Practitioners refer to it as “remediation,” “shrubbing it up,” “contextualization,” or simply “naturalizing.” This practice of landscaping as camouflage is a common but critically unrecognized aspect of simulation in the landscape architecture profession. In contemporary urban life camouflage is ironically used to both blend in and stand out.

And one of the ASLA jurors called it

Original–a real garden in a form that hasn’t been seen before. It’s amazingly contextual–the artificial elements really work in this setting. We love the painted grates. Graphic design at a city scale.

To no one’s surprise, others have disagreed. A reviewer for Treehugger wrote

No irrigation. No live plants. No maintenance. No heavy planters. 185 plastic rocks. 560 artificial boxwoods. 300 pounds of clear crushed glass. 4 tons of recycled rubber mulch. This is the “garden” on the rooftop of the new Modern Museum of Art in New York. Ken Smith is a fantastic landscape architect. But everybody makes mistakes.

See, the roof below this “garden” is over the museum’s new sixth floor gallery space; they wanted a garden, but they didn’t want any leaks. So they hired Smith to commit the crime of the century.


  1. Perhaps the museum will right this wrong, with a redesign that provides habitat for birds– part of a new to be planned wildlife corridor in the City.

  2. Reminds me of the adage ‘stand for something or you’ll fall for anything’. Someone was a smooth talker.
    Though I am unsure if my reaction would have been quite as strong if the word ‘garden’ was omitted.

  3. Looks like he smoked too much weed, got a really bad idea and went with it. A delusion of grandeur. But you can’t win the contest if you don’t enter and it wouldn’t be the first time that a designer’s narrative became a judge’s thoughts. LOL.
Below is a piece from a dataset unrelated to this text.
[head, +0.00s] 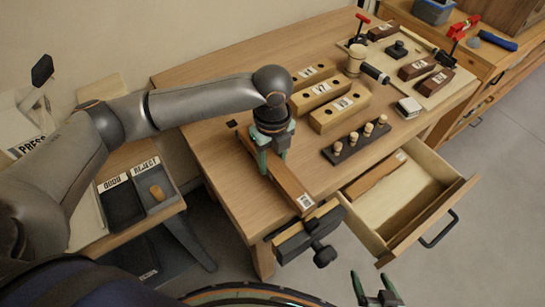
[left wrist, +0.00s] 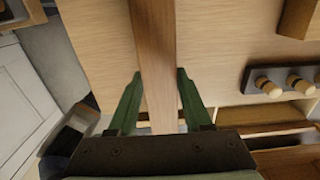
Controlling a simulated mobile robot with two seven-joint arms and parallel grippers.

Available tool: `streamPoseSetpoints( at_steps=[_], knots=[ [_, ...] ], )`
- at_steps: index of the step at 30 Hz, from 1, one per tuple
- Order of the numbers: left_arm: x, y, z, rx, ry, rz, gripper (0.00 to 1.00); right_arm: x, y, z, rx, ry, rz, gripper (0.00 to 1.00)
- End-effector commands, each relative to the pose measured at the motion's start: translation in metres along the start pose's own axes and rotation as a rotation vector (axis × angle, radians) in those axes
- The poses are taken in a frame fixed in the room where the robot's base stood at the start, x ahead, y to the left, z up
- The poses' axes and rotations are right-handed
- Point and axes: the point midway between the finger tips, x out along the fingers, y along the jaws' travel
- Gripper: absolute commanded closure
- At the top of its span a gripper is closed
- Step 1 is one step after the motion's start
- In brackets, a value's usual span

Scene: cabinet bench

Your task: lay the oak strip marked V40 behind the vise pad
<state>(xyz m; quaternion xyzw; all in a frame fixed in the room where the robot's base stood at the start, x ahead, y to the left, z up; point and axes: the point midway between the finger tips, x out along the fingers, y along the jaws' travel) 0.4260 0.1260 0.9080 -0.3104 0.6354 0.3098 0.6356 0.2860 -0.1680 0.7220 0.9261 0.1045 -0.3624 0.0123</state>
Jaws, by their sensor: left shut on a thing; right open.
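A brown wooden strip (head: 288,183) with a white label at its near end lies lengthwise under my left gripper (head: 271,165). The label is too small to read surely. My left gripper is shut on the strip; in the left wrist view its green fingers (left wrist: 158,85) stand on both sides of the strip (left wrist: 154,40). I cannot tell whether the strip touches the bench top. The vise (head: 310,235), with a light wooden pad (head: 305,220), is at the bench's front edge, by the strip's labelled end. My right gripper (head: 376,290) is open and empty, low in front of the drawer.
An open drawer (head: 440,205) holds another labelled strip (head: 375,178). A rack with pegs (head: 356,140), labelled wooden blocks (head: 338,108), a mallet (head: 356,60) and a tool board (head: 440,90) are on the bench (head: 215,75). Trays (head: 122,208) stand at left.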

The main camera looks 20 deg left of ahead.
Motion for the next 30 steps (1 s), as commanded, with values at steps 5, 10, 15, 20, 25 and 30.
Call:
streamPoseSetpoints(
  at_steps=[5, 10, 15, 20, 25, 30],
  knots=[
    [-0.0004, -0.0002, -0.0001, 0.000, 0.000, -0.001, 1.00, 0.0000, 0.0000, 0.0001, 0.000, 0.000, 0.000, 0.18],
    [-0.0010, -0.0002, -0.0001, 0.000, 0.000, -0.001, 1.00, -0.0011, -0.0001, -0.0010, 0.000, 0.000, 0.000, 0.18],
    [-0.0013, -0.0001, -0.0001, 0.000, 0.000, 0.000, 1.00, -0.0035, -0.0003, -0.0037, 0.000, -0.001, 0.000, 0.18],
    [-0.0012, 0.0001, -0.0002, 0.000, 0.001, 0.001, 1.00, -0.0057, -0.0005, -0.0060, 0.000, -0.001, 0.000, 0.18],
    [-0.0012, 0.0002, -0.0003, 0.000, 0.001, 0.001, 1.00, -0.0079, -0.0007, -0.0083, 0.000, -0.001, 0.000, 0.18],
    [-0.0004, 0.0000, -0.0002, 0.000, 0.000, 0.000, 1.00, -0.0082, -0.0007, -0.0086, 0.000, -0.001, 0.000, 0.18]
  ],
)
  4. We’re all gardeners here, so of course we want to see something that’s called a garden actually BE a garden. But I’m thinking this is really an art installation, and whether you like it or not, Smith met some pretty weird requirements (no water, can’t be accessed by people, only visible from above, perhaps there were roof weight limits too?). If you look at it from that perspective, you can’t really judge it as being a garden. I am very curious how the birds will like it; surely some will roost up there, leaving their droppings and maybe even nesting. It may turn out not to be so low maintenance after all!

  5. The museum’s selection committee must not have heard of Piet Oudolf.
    Mr. Smith’s solution is an abomination.

  6. It’s an art installation, which makes some sense for the Museum of Modern Art. But it isn’t a garden, period; it’s utterly lifeless. ItAnd it’s not “landscape” architecture, either. Just architectural decoration, and not super attractive, at that. Better than a plain rooftop — barely.

    Give me Central Park anytime. ASLA should have declined to honor this the second time around, too, but that’s their business.

  7. It is certainly an art installation not a garden. Why copy a garden? But it is too bad that it can’t be accessible.
    It makes me think of the Gaudi rooftops when we visited Spain. Most were fun, and accessible.

  8. When I taught a grad level landscape design class at Columbia University I always brought up this garden as a point of discussion – looks like a a plastic recreation of Roberto Burle marx real garden to me. I understand they needed to dress up their rooftop but to call it a ‘landscape’ is a misnomer….

  9. This is a lot of Sturm und Drang over the fact that an art museum used the term “garden” for an art installation. Ironic, since many people don’t have a problem when someone “curates” lists, videos, etc. Curate is a very specific museum term that means much more than just assembling a group of something to share or display. We all appropriate language and change it slightly. Garden originally meant an enclosed space, but has morphed to a much broader meaning.

  10. If it were ever true that ‘garden’ meant nothing more than an enclosed space, it was literally millenia ago. The MoMA and Ken Smith aren’t participating in the evolution of the word, they’re abusing it. It’s unsurprising to find gardeners, whose connection to plants is part of what draws them to this activity and to this site, put off by an entirely plant-less, lifeless space not only calling itself a “garden” but seeking, and ultimately getting, validation for the misappropriation of the term.

    Happily, no one here has used the pretentious and trendy ‘curate’ when all they mean is ‘select’ or ‘choose’ — but that usage, regrettable as it is, has a much better claim to being an example of a word in evolution than calling a decorated rooftop a garden.